Election of the Board of Directors etc. (agenda item 12 - 15)

The nominating committee proposes

  · that the Board of Directors consists of eight members and no deputy
members,
  · that the remuneration for the Board of Directors amounts to SEK 630,000
(previously SEK 610,000) for the chairman and SEK 275,000 (previously SEK
255,000) for each of the members of the Board of Directors elected by the AGM
who are not employees of the Company,
  · that, in addition thereto, remuneration to the chairman of the audit
committee shall be SEK 95,000 (previously SEK 75,000) and to each of the other
members of the audit committee SEK 20,000 (previously SEK 0),
  · that in certain cases, members of the Board of Directors shall be entitled
to remuneration for services rendered within their respective area of expertise
that is not board work. The remuneration for such services shall be on market
terms and shall be approved by the Board of Directors,
  · that the remuneration for the auditor be paid in accordance with the
approved invoice,
  · re-election of the regular members of the Board of Directors Vigo Carlund,
Fredrik Erbing, Mikael Gottschlich, Peter Hamberg, Pontus Lindwall, Michael
Knutsson, Maria Redin and Jenny Rosberg for the period up to the end of the next
AGM. Vigo Carlund is proposed to be appointed chairman of the Board of
Directors. If Vigo Carlund’s assignment should end ahead of time, the Board of
Directors will elect a new chairman internally, and
  · re-election of Deloitte AB, with Erik Olin being chief auditor, as auditors
for the period up to the end the AGM 2017.

The nominating committee’s statement regarding its proposition on the Board of
Directors and information regarding the proposed members can be found on the
Company’s website.

Resolution on the nominating committee for the AGM 2017 (agenda item 16)

The nominating committee proposes that the AGM resolves on the following order
for the preparation of election of members of the Board of Directors and
auditors.

The work to prepare a proposal for the Board of Directors, auditors, and their
remuneration, and a proposal for chairman for the AGM 2017 shall be performed by
a nominating committee. The nominating committee shall, after consulting the
largest shareholders by voting power as of 31 August 2016, form during October
2016 for a term commencing on the date of the public release of the Company’s
interim report for the third quarter 2016 until the formation of the next
nominating committee.

The chairman of the Board of Directors shall be a member of the nominating
committee and be responsible for the summoning of the nominating committee. In
addition, the nominating committee shall constitute of three more members. The
majority of the nominating committee members shall not be members of the Board
of Directors or be employed by the Company. At least one member of the
nominating committee shall be independent in relation to the Company’s largest
shareholder by voting power or group of shareholders that collaborate concerning
the affairs of the Company. If a member of the nominating committee resigns
prior to the end of the term, a replacement can be appointed after consulting
with the largest shareholders of the Company. Unless special circumstances so
requires, no changes should be made to the composition of the nominating
committee if only marginal changes to the number of votes has occurred or if
changes occur less than three months prior to the AGM.

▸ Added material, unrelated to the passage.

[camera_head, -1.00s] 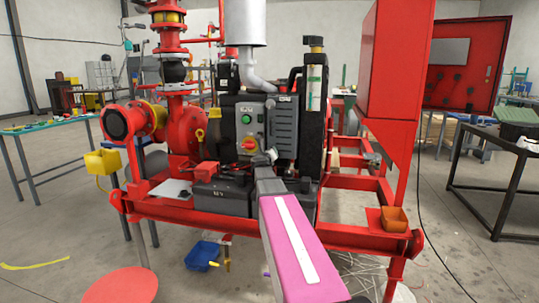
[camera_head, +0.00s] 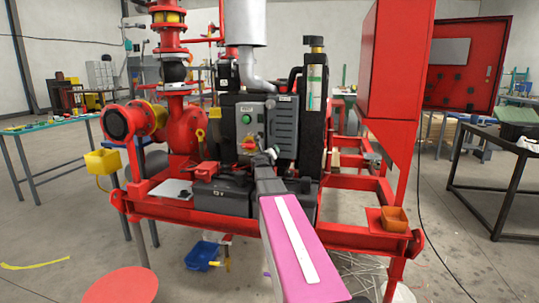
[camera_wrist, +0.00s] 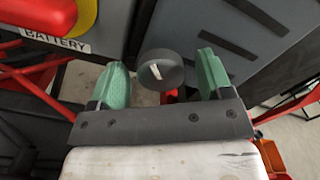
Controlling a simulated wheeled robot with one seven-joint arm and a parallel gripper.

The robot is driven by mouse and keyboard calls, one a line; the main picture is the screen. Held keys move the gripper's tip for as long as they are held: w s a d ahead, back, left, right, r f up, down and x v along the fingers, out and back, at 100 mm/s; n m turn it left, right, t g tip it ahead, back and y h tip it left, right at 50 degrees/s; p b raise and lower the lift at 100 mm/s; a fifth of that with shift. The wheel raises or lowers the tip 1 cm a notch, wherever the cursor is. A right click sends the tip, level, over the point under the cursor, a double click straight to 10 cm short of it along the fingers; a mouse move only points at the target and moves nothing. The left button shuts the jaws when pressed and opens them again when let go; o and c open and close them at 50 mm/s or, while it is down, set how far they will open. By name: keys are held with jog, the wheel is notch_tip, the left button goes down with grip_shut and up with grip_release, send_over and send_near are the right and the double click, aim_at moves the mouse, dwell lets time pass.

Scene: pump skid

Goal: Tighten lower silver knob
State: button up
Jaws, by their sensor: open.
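In the wrist view a round dark grey knob (camera_wrist: 160,72) with a white pointer mark stands out from the grey panel. It looks dark rather than silver, and I cannot tell for sure that it is the task's knob. My gripper (camera_wrist: 163,78) is open, with one green fingertip on each side of the knob and a visible gap to each. In the head view my gripper (camera_head: 266,155) is at the lower part of the grey control panel (camera_head: 266,122) and hides the knob there.
A red and yellow switch (camera_wrist: 40,18) sits close by at upper left, beside a "BATTERY" label (camera_wrist: 55,41). A black battery box (camera_head: 222,195) and red frame rail (camera_head: 180,211) lie below. A tall red cabinet (camera_head: 395,65) stands to the right.

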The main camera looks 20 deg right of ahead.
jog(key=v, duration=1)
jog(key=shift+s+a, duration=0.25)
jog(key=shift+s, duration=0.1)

The nominating committee shall appoint a chairman at the first meeting of the
term. The nominating committee shall have the right to obtain resources from the
Company such as for example secretarial assistance, or use of executive search
consultants if deemed necessary at the expense of the Company.
Resolution on guidelines for remuneration to senior executives (agenda item 17)

The Board of Directors proposes that the AGM resolves on the following
guidelines for remuneration to senior executives.

Remuneration and other conditions of employment for senior executives shall,
from both a short-term and long-term perspective, be competitive and create good
prerequisites for retaining and motivating competent employees and attracting
new employees when needed. In order to achieve this, the Company shall have fair
and internally balanced conditions which are also competitive in the market.

The Board of Directors proposes that the maximum pension premium for the CEO and
other senior executives shall be increased from a maximum of 33 per cent of the
pension based salary to a maximum of 35 per cent of the pension based salary.
The Board of Directors also proposes an increased cap of variable remuneration
for the CEO from 60 per cent to 65 per cent of the fixed remuneration. In other
respects, the proposal from the Board of Directors corresponds to the previous
guidelines.

The conditions of employment for senior executives should contain a well
-balanced combination of fixed and variable remuneration, share-based incentive
programs, pension benefits, and conditions for giving notice and severance pay.
Compensation should be based on performance, and should therefore consist of a
combination of fixed and variable remuneration, where adjustable compensation
constitutes a relevantly large part of total compensation. The Board of
Directors shall be able to deviate from the guidelines provided that there are
special grounds in a specific case.

Share split and automatic redemption procedures (agenda item 18)

In order to (i) facilitate the trade of the Company’s listed shares on Nasdaq
Stockholm and (ii) distribute capital to the shareholders, the Board of
Directors proposes that the AGM resolves on a share split and automatic
redemption procedures in accordance with items 18a – 18c below.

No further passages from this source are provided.